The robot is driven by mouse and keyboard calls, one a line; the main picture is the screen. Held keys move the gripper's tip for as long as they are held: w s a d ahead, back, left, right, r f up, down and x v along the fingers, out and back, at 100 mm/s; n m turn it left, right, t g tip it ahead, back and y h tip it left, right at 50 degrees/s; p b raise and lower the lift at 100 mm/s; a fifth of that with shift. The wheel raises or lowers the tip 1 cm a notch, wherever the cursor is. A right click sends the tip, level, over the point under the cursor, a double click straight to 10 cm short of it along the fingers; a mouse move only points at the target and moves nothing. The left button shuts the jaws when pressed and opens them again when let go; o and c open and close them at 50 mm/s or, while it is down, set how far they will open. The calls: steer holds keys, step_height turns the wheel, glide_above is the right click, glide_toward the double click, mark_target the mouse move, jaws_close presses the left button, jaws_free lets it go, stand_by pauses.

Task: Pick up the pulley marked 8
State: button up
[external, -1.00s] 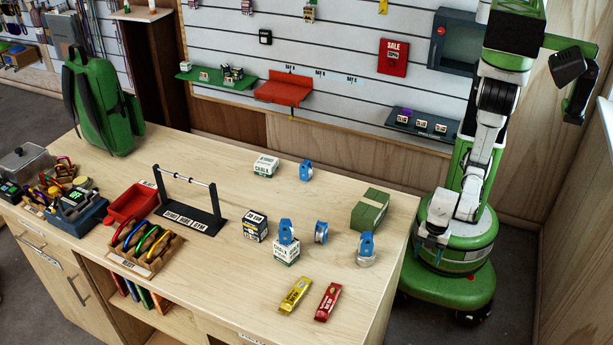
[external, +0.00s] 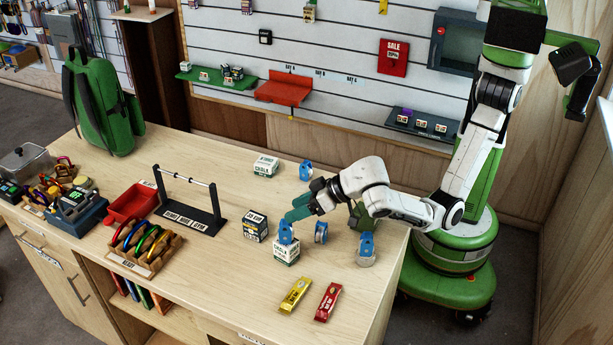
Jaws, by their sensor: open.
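Several blue pulleys are on the wooden counter, and their numbers are too small to read, so I cannot tell which is marked 8. One blue pulley (external: 286,233) sits on top of a white chalk box (external: 286,252). Another pulley (external: 321,233) stands just right of it, a third (external: 366,246) is at the right, and one more (external: 306,171) is at the back beside a white box. My gripper (external: 292,217), with teal fingers, is open just above the pulley on the chalk box. Whether the fingers touch or straddle it cannot be told.
A dark-and-white box (external: 255,227) stands close left of the chalk box. A black stand with a bar (external: 190,215) is farther left. A yellow bar (external: 295,294) and a red bar (external: 328,302) lie in front. My arm partly hides a green box (external: 361,215).

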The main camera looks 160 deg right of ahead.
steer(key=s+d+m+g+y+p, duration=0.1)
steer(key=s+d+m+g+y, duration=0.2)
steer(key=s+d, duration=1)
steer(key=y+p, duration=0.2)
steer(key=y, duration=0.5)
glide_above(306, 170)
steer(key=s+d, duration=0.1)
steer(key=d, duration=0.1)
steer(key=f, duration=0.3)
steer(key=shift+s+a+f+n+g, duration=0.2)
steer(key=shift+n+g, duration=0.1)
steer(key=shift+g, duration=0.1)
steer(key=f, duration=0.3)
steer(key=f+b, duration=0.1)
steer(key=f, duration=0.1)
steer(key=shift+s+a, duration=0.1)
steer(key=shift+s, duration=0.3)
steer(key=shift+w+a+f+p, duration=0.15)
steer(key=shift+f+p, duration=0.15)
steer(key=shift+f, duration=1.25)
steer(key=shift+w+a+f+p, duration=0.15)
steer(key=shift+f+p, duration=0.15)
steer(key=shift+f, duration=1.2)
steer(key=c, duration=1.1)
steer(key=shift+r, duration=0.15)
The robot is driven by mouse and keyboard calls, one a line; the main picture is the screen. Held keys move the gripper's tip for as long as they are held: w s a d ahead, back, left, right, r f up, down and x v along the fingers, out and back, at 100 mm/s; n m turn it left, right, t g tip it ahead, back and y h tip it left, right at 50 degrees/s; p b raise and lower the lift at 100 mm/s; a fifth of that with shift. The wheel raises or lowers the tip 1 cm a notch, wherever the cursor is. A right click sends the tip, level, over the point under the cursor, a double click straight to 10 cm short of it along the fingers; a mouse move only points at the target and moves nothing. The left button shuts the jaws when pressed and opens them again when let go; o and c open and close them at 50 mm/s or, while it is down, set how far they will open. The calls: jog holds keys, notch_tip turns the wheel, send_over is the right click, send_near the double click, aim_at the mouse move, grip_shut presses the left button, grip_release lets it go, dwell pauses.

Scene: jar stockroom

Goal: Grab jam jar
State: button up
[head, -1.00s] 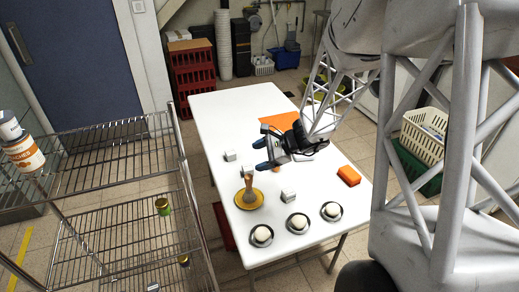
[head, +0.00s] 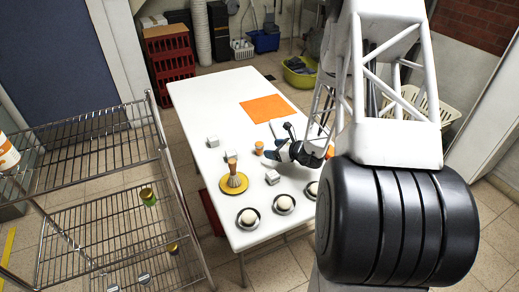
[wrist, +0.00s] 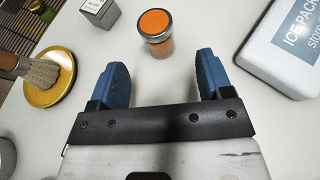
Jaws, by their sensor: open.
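A small glass jar with an orange lid (wrist: 155,30) stands upright on the white table in the wrist view. It also shows in the head view (head: 259,148). I cannot read a label on it. My gripper (wrist: 160,72) is open and empty, its two blue fingers apart. The jar is ahead of the gap between the fingertips and is not touched. In the head view my gripper (head: 277,151) is low over the table, just right of the jar.
A yellow dish with a brush (head: 233,183) is left of my gripper. A white ice pack box (wrist: 290,45) is close at right in the wrist view. Small white blocks (head: 272,177) and round dishes (head: 248,218) are on the table. An orange mat (head: 268,110) lies farther back.

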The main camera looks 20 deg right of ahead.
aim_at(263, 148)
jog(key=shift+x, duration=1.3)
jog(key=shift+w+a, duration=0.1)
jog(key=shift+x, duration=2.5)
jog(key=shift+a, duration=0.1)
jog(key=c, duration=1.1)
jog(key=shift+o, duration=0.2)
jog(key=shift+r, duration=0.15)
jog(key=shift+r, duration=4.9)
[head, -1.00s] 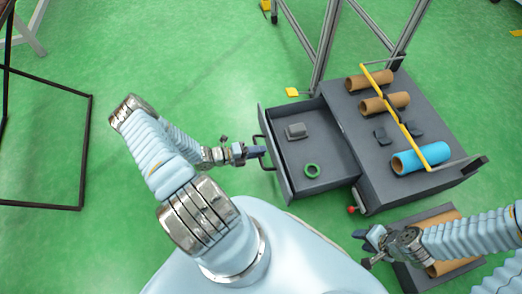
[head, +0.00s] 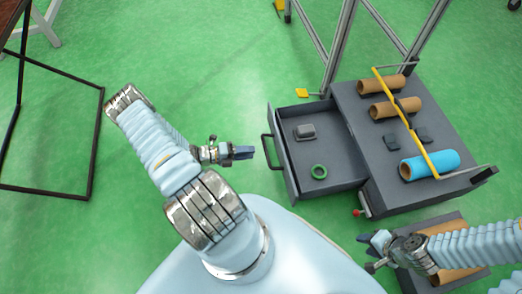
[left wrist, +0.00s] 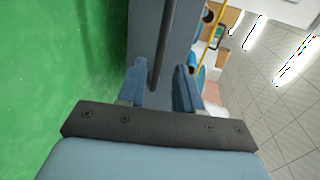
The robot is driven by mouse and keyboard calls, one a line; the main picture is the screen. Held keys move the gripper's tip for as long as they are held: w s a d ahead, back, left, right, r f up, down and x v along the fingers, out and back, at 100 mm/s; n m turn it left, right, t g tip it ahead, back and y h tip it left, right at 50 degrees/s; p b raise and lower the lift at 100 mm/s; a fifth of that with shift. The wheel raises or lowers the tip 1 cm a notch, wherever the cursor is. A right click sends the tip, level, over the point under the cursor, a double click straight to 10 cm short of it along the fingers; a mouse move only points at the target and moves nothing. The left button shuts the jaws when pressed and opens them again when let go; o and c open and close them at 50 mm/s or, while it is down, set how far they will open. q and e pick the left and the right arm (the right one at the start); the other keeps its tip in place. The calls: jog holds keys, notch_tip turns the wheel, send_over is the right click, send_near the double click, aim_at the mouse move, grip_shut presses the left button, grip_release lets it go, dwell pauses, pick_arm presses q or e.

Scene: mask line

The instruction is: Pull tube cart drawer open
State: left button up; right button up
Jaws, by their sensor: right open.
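The grey tube cart (head: 375,185) stands right of centre in the head view. Its drawer (head: 327,180) is pulled out toward the left, with its inside showing. The black drawer handle (head: 266,152) is on the drawer's left front. In the left wrist view the handle bar (left wrist: 162,45) shows beyond and between the spread fingers (left wrist: 158,88). My right gripper (head: 366,251) is open and empty at the lower right, below the cart.
A grey block (head: 304,132) and a green ring (head: 319,171) lie in the drawer. Brown tubes (head: 381,85) and a blue tube (head: 430,164) lie on the cart top under a yellow bar (head: 408,122). A low box (head: 415,283) is near my right gripper.

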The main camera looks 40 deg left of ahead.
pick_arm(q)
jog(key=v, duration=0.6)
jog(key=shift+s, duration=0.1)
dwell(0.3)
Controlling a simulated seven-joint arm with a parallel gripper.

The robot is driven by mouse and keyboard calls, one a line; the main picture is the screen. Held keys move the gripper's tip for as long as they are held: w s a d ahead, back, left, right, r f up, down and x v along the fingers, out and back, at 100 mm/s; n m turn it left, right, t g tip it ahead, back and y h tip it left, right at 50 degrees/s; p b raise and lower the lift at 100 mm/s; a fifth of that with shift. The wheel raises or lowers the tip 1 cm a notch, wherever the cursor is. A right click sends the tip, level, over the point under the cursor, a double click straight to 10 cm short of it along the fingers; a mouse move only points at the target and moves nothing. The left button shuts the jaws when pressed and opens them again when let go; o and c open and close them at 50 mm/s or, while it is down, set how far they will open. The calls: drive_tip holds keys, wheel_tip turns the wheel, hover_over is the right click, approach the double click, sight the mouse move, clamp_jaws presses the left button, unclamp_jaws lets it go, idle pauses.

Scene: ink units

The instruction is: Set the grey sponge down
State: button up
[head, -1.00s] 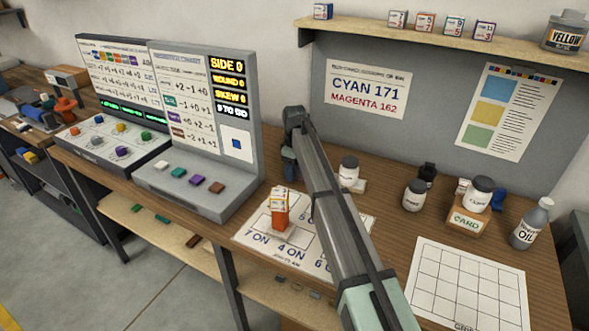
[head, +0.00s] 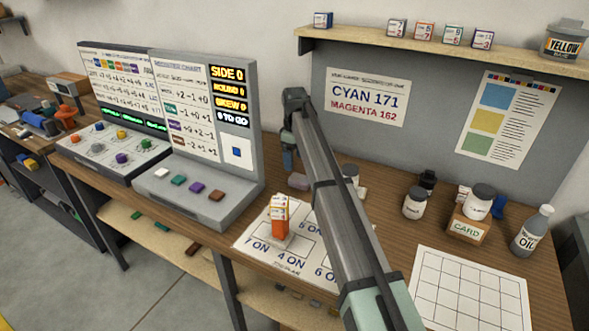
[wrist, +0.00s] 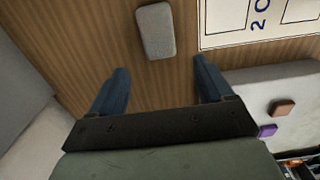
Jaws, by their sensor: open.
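The grey sponge (head: 299,181) lies flat on the wooden bench, just right of the grey console's base. In the wrist view the sponge (wrist: 156,31) is a rounded grey block on bare wood, beyond the fingertips and apart from both. My gripper (wrist: 160,66) is open, with its two dark blue fingers spread and nothing between them. In the head view my gripper (head: 289,160) hangs above the bench, just left of the sponge, partly hidden by my arm.
The console (head: 190,192) with coloured buttons stands close on the left. A white numbered sheet (head: 262,242) bears an orange block (head: 280,218). Jars (head: 415,203), a card box (head: 470,229) and an oil bottle (head: 531,230) stand to the right. My arm hides some bench.

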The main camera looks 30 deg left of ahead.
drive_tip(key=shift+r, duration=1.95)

◇ ◇ ◇

Job:
Pull every line holding "instruction" out of the records.

Written response:
The instruction is: Pull tube cart drawer open
The instruction is: Set the grey sponge down

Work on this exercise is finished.